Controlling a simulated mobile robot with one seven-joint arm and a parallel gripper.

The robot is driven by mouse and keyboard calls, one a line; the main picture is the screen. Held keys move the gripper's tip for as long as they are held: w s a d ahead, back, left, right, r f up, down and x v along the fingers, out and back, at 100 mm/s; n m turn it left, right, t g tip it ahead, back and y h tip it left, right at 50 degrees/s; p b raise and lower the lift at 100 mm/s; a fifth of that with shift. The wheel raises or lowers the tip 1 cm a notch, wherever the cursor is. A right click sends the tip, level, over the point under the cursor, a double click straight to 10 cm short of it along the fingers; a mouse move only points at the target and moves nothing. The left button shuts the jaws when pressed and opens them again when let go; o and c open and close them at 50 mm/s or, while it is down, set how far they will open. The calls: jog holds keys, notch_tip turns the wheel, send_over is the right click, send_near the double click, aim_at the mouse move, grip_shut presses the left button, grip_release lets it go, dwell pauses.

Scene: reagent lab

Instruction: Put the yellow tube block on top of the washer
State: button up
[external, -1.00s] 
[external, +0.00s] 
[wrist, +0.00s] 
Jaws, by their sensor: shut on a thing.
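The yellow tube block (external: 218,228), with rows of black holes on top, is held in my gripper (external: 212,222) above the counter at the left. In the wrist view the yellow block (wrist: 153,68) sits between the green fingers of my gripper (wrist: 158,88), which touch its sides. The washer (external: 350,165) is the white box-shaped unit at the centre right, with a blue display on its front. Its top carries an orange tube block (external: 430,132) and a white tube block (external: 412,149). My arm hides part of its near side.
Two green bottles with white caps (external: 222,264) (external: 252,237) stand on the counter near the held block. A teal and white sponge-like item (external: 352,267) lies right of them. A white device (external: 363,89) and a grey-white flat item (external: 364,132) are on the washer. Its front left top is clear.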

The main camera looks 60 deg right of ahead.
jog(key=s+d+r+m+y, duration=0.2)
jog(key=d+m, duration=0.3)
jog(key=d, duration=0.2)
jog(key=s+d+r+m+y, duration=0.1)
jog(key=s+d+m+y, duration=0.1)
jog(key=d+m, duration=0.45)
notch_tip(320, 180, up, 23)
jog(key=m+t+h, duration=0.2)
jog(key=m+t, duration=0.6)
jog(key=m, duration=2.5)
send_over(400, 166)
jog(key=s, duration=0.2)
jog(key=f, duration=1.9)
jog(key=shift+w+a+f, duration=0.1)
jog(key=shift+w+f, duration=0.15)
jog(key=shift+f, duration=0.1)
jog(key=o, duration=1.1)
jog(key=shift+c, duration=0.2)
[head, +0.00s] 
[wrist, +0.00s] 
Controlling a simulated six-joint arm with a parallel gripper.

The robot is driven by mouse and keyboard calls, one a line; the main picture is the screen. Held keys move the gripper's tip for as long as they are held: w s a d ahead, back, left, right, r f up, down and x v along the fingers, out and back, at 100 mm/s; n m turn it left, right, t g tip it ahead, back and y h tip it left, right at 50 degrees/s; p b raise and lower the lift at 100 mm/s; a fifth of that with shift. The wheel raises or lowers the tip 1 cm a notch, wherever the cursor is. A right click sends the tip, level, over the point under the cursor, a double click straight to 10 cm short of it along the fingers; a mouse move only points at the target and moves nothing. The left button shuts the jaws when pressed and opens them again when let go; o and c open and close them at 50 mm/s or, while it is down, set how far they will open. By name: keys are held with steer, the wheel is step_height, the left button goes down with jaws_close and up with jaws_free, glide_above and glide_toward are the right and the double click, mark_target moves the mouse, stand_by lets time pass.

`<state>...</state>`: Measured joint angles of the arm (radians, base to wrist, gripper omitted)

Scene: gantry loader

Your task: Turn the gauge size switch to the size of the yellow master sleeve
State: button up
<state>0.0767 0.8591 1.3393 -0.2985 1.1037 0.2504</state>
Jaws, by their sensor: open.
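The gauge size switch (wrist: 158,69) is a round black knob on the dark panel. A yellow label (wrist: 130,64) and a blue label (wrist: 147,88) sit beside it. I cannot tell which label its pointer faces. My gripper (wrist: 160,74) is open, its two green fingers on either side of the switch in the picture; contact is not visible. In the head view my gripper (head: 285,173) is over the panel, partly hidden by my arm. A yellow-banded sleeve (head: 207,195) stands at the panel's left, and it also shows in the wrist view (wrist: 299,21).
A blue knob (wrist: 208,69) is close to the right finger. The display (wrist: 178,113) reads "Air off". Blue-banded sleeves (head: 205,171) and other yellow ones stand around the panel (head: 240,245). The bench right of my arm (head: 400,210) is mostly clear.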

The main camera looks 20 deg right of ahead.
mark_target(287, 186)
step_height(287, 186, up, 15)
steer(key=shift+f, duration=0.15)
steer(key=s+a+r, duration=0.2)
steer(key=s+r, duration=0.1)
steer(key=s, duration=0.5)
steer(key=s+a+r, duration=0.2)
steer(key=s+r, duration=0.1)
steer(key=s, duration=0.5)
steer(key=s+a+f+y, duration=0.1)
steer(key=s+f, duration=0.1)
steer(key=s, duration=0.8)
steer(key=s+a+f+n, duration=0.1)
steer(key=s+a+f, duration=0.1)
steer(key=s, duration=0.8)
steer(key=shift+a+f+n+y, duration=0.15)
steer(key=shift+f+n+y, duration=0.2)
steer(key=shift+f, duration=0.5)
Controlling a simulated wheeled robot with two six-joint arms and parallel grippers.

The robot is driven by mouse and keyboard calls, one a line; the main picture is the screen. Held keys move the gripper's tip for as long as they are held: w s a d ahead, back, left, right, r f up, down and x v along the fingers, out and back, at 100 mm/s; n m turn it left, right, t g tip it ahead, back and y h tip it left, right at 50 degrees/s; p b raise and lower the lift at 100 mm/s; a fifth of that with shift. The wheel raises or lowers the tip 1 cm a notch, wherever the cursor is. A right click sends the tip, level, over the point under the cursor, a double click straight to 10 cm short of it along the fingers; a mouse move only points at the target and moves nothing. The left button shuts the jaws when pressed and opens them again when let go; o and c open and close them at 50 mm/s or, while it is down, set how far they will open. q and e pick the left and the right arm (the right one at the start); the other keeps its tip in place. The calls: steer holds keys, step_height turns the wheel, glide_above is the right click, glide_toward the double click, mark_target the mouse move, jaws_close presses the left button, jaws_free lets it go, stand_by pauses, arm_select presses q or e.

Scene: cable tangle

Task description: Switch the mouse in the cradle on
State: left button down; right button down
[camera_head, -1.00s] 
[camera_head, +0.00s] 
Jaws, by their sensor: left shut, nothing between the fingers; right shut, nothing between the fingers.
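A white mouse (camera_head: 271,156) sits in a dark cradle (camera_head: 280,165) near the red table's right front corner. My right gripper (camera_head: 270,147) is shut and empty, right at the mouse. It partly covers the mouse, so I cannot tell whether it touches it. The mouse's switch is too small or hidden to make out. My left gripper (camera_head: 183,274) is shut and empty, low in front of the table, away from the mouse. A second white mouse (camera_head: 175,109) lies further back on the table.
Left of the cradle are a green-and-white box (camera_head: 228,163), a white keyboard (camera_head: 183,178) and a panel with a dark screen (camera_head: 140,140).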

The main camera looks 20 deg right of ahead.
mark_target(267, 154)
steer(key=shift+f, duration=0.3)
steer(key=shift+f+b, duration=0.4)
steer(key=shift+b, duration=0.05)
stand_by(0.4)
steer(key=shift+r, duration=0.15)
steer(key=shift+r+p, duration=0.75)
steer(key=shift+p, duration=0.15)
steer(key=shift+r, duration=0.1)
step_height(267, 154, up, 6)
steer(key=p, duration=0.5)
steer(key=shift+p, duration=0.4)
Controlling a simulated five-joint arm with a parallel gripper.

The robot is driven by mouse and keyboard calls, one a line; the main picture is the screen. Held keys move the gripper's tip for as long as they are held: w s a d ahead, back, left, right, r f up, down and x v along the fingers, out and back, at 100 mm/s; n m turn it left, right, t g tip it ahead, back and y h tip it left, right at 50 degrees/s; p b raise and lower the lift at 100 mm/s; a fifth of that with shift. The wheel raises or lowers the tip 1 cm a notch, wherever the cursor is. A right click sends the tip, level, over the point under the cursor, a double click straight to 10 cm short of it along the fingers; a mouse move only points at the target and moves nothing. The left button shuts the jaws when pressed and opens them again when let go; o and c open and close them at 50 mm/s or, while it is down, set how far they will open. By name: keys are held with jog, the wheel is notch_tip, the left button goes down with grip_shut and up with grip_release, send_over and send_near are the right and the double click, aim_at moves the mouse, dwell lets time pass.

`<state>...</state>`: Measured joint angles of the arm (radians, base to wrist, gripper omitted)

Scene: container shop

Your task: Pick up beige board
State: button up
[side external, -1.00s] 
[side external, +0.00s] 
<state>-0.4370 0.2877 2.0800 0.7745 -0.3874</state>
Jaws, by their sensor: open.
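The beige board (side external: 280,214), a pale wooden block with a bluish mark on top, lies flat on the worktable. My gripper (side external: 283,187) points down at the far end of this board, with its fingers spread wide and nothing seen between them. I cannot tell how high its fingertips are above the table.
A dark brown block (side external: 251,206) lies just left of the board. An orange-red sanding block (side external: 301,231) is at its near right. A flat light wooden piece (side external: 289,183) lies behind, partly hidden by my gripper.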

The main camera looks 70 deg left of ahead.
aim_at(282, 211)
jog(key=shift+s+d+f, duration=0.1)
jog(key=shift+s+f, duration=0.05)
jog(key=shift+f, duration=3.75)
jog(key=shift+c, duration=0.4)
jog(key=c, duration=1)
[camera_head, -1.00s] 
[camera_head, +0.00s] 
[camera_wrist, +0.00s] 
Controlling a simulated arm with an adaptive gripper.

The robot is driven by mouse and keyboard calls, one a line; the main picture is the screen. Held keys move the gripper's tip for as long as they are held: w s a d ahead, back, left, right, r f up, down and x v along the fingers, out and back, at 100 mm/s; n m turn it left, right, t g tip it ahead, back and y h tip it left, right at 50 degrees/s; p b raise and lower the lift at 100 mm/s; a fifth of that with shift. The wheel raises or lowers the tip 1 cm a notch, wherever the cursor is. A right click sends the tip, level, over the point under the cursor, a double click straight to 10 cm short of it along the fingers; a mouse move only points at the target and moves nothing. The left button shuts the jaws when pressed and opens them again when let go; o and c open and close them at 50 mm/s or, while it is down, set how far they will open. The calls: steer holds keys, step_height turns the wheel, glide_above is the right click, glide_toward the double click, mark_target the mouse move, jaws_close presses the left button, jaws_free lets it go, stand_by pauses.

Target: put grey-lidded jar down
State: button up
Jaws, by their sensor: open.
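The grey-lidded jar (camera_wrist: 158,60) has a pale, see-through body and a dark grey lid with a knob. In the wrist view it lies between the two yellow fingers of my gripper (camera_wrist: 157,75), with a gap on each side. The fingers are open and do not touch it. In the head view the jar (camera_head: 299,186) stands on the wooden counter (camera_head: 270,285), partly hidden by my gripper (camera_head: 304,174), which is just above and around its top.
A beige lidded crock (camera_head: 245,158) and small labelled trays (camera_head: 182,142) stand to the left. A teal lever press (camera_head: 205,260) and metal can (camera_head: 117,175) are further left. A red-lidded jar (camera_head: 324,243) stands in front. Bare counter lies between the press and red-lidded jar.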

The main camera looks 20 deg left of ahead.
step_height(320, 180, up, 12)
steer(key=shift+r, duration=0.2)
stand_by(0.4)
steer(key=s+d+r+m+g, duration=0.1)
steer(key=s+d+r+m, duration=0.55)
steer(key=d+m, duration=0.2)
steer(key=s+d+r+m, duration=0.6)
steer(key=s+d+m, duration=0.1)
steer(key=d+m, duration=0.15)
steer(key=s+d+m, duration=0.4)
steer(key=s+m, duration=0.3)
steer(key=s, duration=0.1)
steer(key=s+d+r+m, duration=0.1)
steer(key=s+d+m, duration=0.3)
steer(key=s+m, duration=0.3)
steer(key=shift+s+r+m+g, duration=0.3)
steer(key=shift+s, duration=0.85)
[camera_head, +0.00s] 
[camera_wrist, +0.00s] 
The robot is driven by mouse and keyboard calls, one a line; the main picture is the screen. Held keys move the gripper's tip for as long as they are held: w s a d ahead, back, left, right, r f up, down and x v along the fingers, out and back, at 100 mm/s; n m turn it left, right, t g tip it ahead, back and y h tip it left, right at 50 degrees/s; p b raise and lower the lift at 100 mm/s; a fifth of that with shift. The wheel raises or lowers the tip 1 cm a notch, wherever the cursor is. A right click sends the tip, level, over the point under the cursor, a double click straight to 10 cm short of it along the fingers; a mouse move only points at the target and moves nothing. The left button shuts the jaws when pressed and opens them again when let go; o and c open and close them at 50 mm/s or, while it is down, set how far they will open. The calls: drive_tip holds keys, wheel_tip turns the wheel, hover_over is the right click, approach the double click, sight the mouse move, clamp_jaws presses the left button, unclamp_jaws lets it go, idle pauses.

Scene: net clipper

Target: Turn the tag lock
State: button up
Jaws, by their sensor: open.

■ Problem description
For each line of the listing that holds the word "Controlling", show that line.

■ Full solution
Controlling a simulated mobile robot with one seven-joint arm and a parallel gripper.
Controlling a simulated six-joint arm with a parallel gripper.
Controlling a simulated wheeled robot with two six-joint arms and parallel grippers.
Controlling a simulated five-joint arm with a parallel gripper.
Controlling a simulated arm with an adaptive gripper.

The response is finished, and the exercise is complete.